Last ShotLast Shot by Alice Bienia
My rating: 5 of 5 stars

How far would you go if you knew it was your last shot at redemption? At winning, no matter the cost, either personally or professionally? What if the last shot belonged to the villain instead of the hero? Those are the questions posed to the four authors represented in this collection, and each one offers their answer, complete with the requisite twists and turns we’ve come to expect from crime fiction.
It all starts with the diabolically clever ‘Killer Muse’ by Alice Bienia. Nora, a bestselling mystery author, is facing an already extended deadline for her ninth novel.
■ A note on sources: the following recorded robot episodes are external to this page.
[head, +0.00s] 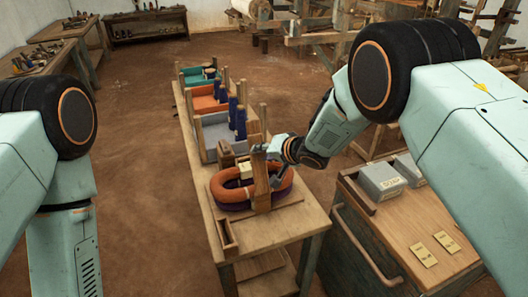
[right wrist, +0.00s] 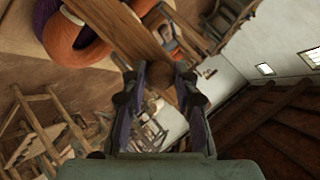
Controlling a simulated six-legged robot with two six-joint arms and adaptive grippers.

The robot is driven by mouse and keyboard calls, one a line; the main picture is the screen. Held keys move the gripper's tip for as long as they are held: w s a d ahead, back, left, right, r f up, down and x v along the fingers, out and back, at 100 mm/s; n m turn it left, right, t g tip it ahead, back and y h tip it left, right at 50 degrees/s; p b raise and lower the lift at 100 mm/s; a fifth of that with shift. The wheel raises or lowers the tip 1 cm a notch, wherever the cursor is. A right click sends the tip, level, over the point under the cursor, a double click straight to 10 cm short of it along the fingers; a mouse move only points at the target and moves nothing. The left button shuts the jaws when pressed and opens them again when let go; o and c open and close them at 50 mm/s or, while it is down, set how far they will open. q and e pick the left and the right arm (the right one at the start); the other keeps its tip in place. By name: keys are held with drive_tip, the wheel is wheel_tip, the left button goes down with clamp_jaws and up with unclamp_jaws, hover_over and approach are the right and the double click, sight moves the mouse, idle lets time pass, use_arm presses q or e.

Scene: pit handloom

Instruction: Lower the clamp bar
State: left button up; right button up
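The clamp bar (head: 261,182) is a flat wooden bar standing steeply up at the near end of the long bench, beside an orange and purple yarn bundle (head: 232,195). My right gripper (head: 274,150) is at the bar's upper end. In the right wrist view the bar (right wrist: 128,32) runs down from the top, and its end lies between the fingertips (right wrist: 160,74), which are drawn in to about its width and appear to touch its sides. The yarn bundle (right wrist: 75,42) shows at upper left there. My left gripper is out of view.
The wooden bench (head: 290,226) carries a grey bin (head: 213,135), an orange bin (head: 205,104) and a teal bin (head: 192,80) further back. A wooden cabinet (head: 408,255) with grey boxes (head: 382,181) stands close on the right. The earth floor (head: 140,150) left of the bench is clear.

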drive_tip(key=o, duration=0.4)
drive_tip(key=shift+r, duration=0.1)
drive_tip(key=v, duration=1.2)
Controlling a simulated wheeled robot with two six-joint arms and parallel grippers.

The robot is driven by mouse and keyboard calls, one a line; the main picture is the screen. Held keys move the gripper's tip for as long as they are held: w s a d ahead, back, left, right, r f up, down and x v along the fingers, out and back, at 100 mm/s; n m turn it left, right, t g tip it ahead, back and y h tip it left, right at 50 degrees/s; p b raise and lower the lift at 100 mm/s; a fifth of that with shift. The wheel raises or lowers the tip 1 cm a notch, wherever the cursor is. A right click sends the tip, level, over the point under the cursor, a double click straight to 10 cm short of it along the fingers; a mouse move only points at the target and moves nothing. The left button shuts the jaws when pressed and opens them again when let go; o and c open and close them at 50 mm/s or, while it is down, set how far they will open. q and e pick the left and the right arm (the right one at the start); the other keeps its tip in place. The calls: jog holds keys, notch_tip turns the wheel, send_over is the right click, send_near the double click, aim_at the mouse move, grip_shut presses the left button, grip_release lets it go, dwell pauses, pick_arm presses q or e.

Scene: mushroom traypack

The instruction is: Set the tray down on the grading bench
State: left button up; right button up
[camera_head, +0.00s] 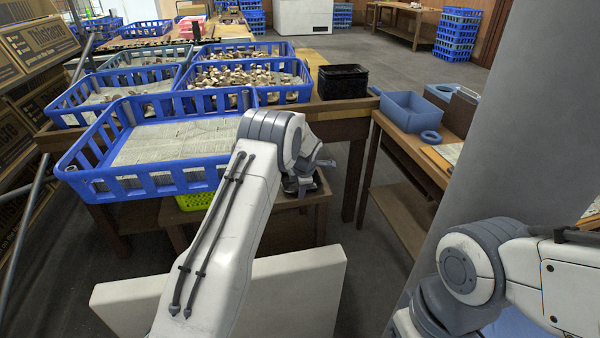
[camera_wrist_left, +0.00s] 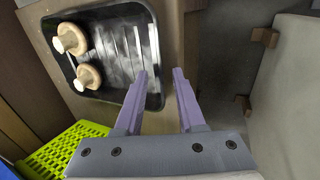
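A black tray (camera_wrist_left: 118,93) with two pale mushrooms (camera_wrist_left: 70,40) in its left part shows in the left wrist view. It lies on or just above a brown wooden surface (camera_wrist_left: 180,50); I cannot tell if it touches. My left gripper (camera_wrist_left: 162,74) is open, with one finger over the tray's near right corner and the other outside its rim. In the head view the left wrist covers most of the tray, above a low wooden bench (camera_head: 313,197). My right arm shows at lower right, its gripper out of view.
Blue crates (camera_head: 160,181), some with mushrooms (camera_head: 240,76), fill the table at left. A black box (camera_head: 343,82) stands at its right end. A side table at right holds a blue bin (camera_head: 410,112) and a blue ring (camera_head: 431,137).

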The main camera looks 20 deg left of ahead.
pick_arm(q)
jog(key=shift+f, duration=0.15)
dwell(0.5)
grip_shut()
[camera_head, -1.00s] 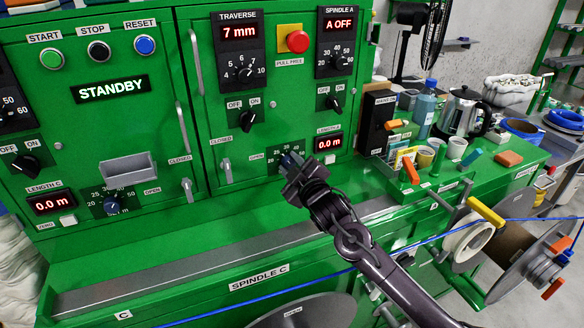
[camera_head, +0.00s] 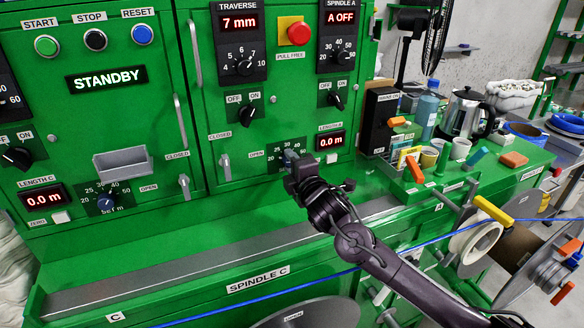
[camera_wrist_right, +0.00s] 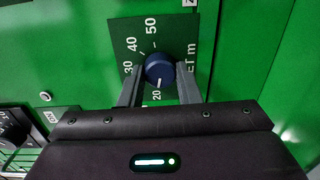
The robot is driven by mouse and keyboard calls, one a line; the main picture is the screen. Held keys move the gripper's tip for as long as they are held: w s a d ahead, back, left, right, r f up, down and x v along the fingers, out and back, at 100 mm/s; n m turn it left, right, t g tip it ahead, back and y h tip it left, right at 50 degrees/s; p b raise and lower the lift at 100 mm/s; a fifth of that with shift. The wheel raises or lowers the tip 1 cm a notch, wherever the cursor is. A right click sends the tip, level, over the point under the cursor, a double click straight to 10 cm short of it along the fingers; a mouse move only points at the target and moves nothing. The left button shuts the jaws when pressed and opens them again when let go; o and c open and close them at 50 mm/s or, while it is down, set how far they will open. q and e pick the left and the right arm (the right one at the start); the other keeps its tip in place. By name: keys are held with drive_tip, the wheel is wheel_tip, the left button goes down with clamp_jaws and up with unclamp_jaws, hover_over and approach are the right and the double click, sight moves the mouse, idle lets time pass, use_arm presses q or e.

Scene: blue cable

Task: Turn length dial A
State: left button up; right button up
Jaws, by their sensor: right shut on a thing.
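The blue knob of length dial A (camera_head: 290,155) is on the green panel, left of a red display (camera_head: 331,141) reading 0.0 m. Its dark scale plate and knob are partly hidden by my right gripper (camera_head: 295,165). In the right wrist view the knob (camera_wrist_right: 159,68) sits between the two grey fingers of my right gripper (camera_wrist_right: 160,85), which is shut on it. A white mark on the knob faces the number 20 on the scale. My left gripper is not in view.
A grey ledge (camera_head: 200,257) runs below the panel. Length dial C (camera_head: 106,202) and its display are at left. A lever handle (camera_head: 225,167) stands left of dial A. At right, a green bench holds a kettle (camera_head: 466,115), cups and tools; a blue cable (camera_head: 440,240) crosses in front.

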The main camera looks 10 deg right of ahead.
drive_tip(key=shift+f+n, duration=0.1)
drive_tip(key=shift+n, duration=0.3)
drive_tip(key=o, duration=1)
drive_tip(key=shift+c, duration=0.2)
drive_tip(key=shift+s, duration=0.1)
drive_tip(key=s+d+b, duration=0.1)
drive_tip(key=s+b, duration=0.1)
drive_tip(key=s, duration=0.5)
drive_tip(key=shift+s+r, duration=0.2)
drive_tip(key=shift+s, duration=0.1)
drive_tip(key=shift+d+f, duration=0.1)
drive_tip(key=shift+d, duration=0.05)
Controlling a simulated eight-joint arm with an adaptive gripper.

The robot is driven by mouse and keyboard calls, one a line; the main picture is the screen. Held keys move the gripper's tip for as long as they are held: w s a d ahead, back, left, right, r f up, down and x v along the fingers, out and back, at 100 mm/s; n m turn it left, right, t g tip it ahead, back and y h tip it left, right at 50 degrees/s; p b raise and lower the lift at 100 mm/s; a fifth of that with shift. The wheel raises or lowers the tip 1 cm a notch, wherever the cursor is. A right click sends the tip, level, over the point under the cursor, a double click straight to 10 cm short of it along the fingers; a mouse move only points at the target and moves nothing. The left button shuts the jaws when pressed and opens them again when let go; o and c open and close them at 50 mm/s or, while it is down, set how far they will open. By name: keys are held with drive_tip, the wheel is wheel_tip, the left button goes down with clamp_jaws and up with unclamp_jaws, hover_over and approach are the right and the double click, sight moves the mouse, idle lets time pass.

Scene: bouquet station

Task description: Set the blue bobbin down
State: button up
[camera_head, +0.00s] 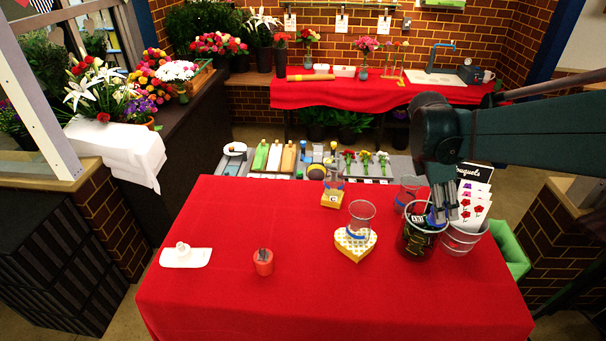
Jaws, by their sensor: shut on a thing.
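My gripper (438,222) points down at the right side of the red table, over the mouth of a dark see-through container (413,246). It is shut on a small blue thing, which looks like the blue bobbin (430,220). The fingers and the dark container's contents hide most of it. I cannot tell whether the bobbin touches the container.
The red tablecloth (225,215) is clear between.

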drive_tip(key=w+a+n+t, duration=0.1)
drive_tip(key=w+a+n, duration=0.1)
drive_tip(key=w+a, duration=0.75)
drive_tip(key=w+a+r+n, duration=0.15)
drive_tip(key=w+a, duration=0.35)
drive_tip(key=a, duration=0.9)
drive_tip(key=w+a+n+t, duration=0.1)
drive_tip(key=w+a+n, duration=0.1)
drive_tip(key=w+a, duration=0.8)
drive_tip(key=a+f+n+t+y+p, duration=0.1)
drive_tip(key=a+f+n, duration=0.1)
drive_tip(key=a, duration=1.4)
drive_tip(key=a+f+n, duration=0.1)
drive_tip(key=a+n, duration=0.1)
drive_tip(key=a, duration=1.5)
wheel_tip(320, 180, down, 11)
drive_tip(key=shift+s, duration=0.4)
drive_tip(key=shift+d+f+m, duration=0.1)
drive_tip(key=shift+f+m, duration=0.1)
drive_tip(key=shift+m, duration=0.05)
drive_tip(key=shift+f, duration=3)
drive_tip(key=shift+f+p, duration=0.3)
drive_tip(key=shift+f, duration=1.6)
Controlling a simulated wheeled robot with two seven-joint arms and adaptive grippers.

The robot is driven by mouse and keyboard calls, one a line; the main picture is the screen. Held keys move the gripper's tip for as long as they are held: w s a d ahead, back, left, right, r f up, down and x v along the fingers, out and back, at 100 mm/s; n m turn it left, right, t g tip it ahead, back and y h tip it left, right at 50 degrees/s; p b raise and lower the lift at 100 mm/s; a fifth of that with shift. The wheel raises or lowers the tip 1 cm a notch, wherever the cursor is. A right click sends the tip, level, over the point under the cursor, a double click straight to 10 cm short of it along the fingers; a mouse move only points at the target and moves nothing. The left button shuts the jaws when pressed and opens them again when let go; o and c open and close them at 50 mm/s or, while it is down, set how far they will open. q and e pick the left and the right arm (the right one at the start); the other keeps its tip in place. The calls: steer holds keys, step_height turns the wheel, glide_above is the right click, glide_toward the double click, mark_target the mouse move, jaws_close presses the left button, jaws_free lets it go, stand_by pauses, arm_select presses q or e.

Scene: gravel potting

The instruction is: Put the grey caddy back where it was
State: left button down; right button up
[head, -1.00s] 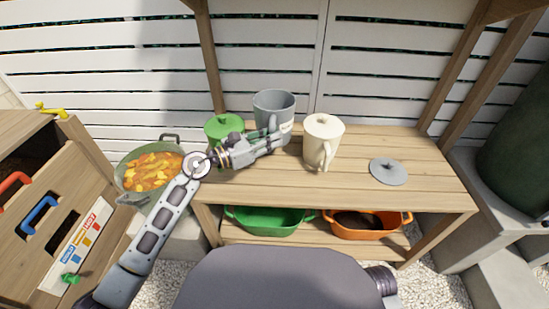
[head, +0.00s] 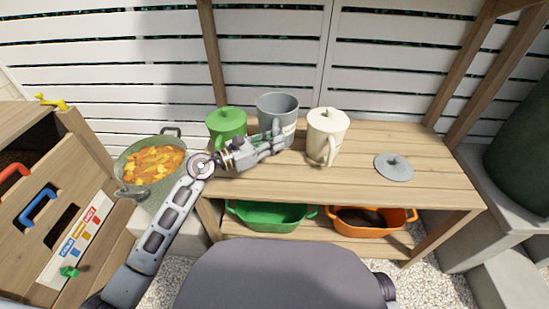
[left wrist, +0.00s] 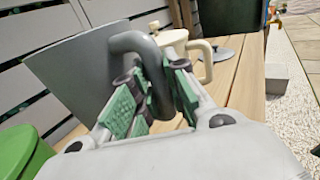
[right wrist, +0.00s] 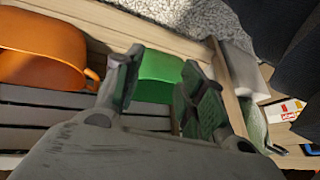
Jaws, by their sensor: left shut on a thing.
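The grey caddy (head: 277,104) is an open-topped mug shape at the back of the wooden bench, between the green lidded caddy (head: 227,122) and the cream lidded caddy (head: 327,128). My left gripper (head: 285,138) is shut on its handle, seen close up in the left wrist view (left wrist: 130,42). The caddy looks about upright in the head view. The gripper hides its lower part, so I cannot tell whether its base touches the bench top. My right gripper (right wrist: 158,78) shows only in the right wrist view, open and empty.
A loose grey lid (head: 394,167) lies on the bench top at the right. A green tub (head: 268,216) and an orange tub (head: 372,222) stand on the lower shelf. A pot of orange pieces (head: 152,168) stands left. The bench top's front strip (head: 290,180) is clear.

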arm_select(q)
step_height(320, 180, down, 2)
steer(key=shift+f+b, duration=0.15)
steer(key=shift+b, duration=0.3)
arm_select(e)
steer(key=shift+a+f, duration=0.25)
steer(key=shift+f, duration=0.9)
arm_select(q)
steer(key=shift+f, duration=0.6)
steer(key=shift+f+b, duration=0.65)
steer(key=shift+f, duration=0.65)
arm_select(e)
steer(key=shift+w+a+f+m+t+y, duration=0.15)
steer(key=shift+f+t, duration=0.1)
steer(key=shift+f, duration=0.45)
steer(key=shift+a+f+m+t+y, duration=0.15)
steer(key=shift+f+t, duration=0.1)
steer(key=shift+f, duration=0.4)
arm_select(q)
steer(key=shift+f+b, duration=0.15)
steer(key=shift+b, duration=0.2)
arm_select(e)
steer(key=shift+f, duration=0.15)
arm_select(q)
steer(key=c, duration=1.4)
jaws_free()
There’s just one not-so-small problem: every potential plot in her folder of “Great Story Ideas” has been considered and discarded, and by day twenty-three she’s pretty much reached the point of desperation.
In ‘On the Run’ by Dwayne Clayden, it’s May 1975 in Calgary, and Constable Brad Coulter and his new partner, Constable Curtis Young, are dispatched to the Earl Grey Elementary School, where eight-year-old boy has been reported missing.
Laced with musical references, wit, and an insider’s look at London’s Underground, Winona Kent’s ‘Blue Devil Blues’ hits all the right notes as we watch jazz musician Jason Davey go for his last shot: an audition for Howard Parfitt, owner of Diamonds, a club in the heart of London’s Soho that, in the sixties, had been a rock and roll mecca.
In Peter Kingsmill’s ‘Where Ordinary People Go To Die,” former OPS auxiliary officer and Coast Guard Frank Anderson, and his partner, Marjorie Webster, have just purchased the Rusty Bee. Their idyllic plans to boat along Ontario’s Trent-Severn Waterway from their home on Anwan Lake in Maple Falls quickly evaporate when Marjorie wakes up to discover a dead man hanging off the side of their crew-boat, a man she recognizes as “the idiot” who’d annoyed Frank at the local pub the night before.
Four authors. Four opportunities to sample the sort of stories they write. After all, this may be your first shot at reading them, but my guess is, it won’t be your last.